The theory I don’t like came out of a research group at the Universitat Autònoma de Barcelona, and it holds that the Catalan examples actually derive from the presence of Muslim garrisons in these places. There is a philological argument for this, via an Arabic derivative from Latin palatium, balat, but in al-Andalus that seems to have referred to public roads, not estates, and is very rare; I never understood why the derivation from this very rare Arabic derivative of the Latin made more sense in a Latin-speaking area than, y’know, the actual Latin.4 But leave that aside for now The project claimed there are ninety-odd of these place-names, which I believe but can’t verify because they never actually published the list.5 I had a look in the indexes of the Catalunya Carolíngia less the Barcelona volumes a long time back, though, and I found forty-eight, and now a search in the CatCar database gets 132 hits for palacio, some of which will be the same place plural times, so 90-odd is quite plausible. The project team were, however, remarkably light on evidence of any Muslim connection, and elsewhere I’ve critiqued the heck out of this idea; the only reason I haven’t published it, other than overcommitment and exhaustion, is that it seems to be part of a larger argument about continuity of the fisc in Catalonia which I just don’t know how to finish.
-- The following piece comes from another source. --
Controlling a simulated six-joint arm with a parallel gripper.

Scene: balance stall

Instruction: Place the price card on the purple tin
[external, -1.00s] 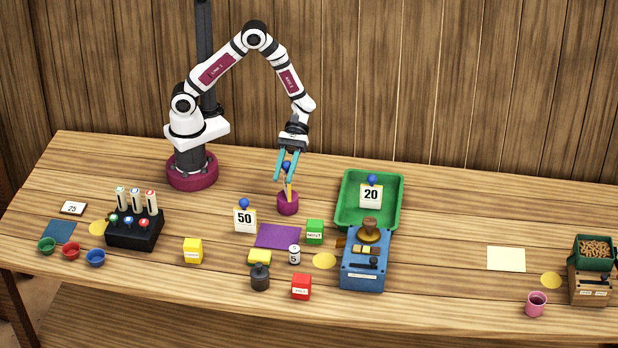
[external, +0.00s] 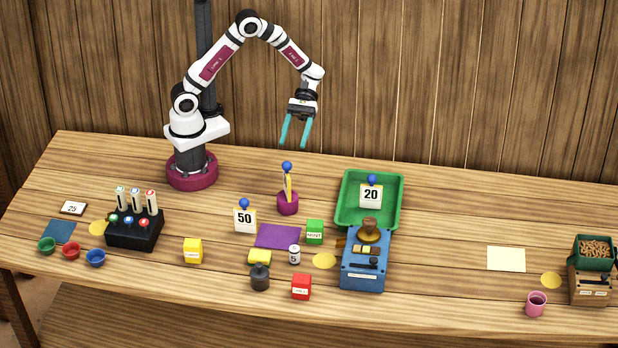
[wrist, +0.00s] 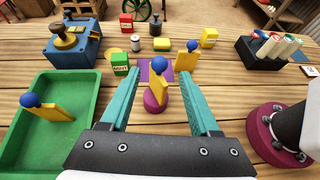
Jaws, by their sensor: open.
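A price card (external: 287,184) with a blue knob on top stands upright on the purple tin (external: 288,204), behind the purple mat. It is edge-on in the external view, so its number cannot be read. In the wrist view the card (wrist: 161,90) and the tin (wrist: 154,103) show between and beyond my fingers. My gripper (external: 295,143) is open and empty, its teal fingers above the card and apart from it. Another card marked 50 (external: 245,219) stands left of the purple mat (external: 278,236). A card marked 20 (external: 371,196) stands at the green tray.
The green tray (external: 346,217) and blue box (external: 363,277) stand right of the tin. A green block (external: 314,232) is near the mat, with yellow and red blocks in front. A black marker holder (external: 134,236) is at left. The table right of the tray is mostly clear.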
As close as the team got to publishing a list was this distribution map of place-names in palatium and palatiolum in Catalonia, taken from Cristian Folch Iglesias and Jordi Gibert Rebull, "Arqueològia, documentació escrita i toponímia en l’estudi de l’Alta Edat Mitjana: els casos dels topònims pharus, monasteriolum i palatium" in Estrat Crític Vol. 5 no. 2 (Barcelona 2011), pp. 364-377 at p. 370.
The critical plank of the argument about these names, however, is that while maybe one, maybe just two, have shown archæological evidence of Muslim presence (not easy to establish, of course, mostly a matter of burial rite, which requires actual burial, but still), rather a lot of them can be associated with erstwhile Roman villas.6 And, just as English place-names in -chester seem pretty much always to refer to erstwhile Roman forts in the locality, I reckoned that was probably good enough for a general explanation here: an ex-villa looks like a small palace, may also often be an estate centre or still be where renders are collected, isn’t that just easier than assuming an otherwise unattested massive spread of Muslim fortifications where they sometimes buried people?
We're somewhere in this neck of the woods; the long built-up stretch vertically down the middle is modern-day Palou, which is where our document says the land is, and that's really as close as we can get; all its boundaries are identified by neighbours, not more durable map features. So, it was in here somewhere.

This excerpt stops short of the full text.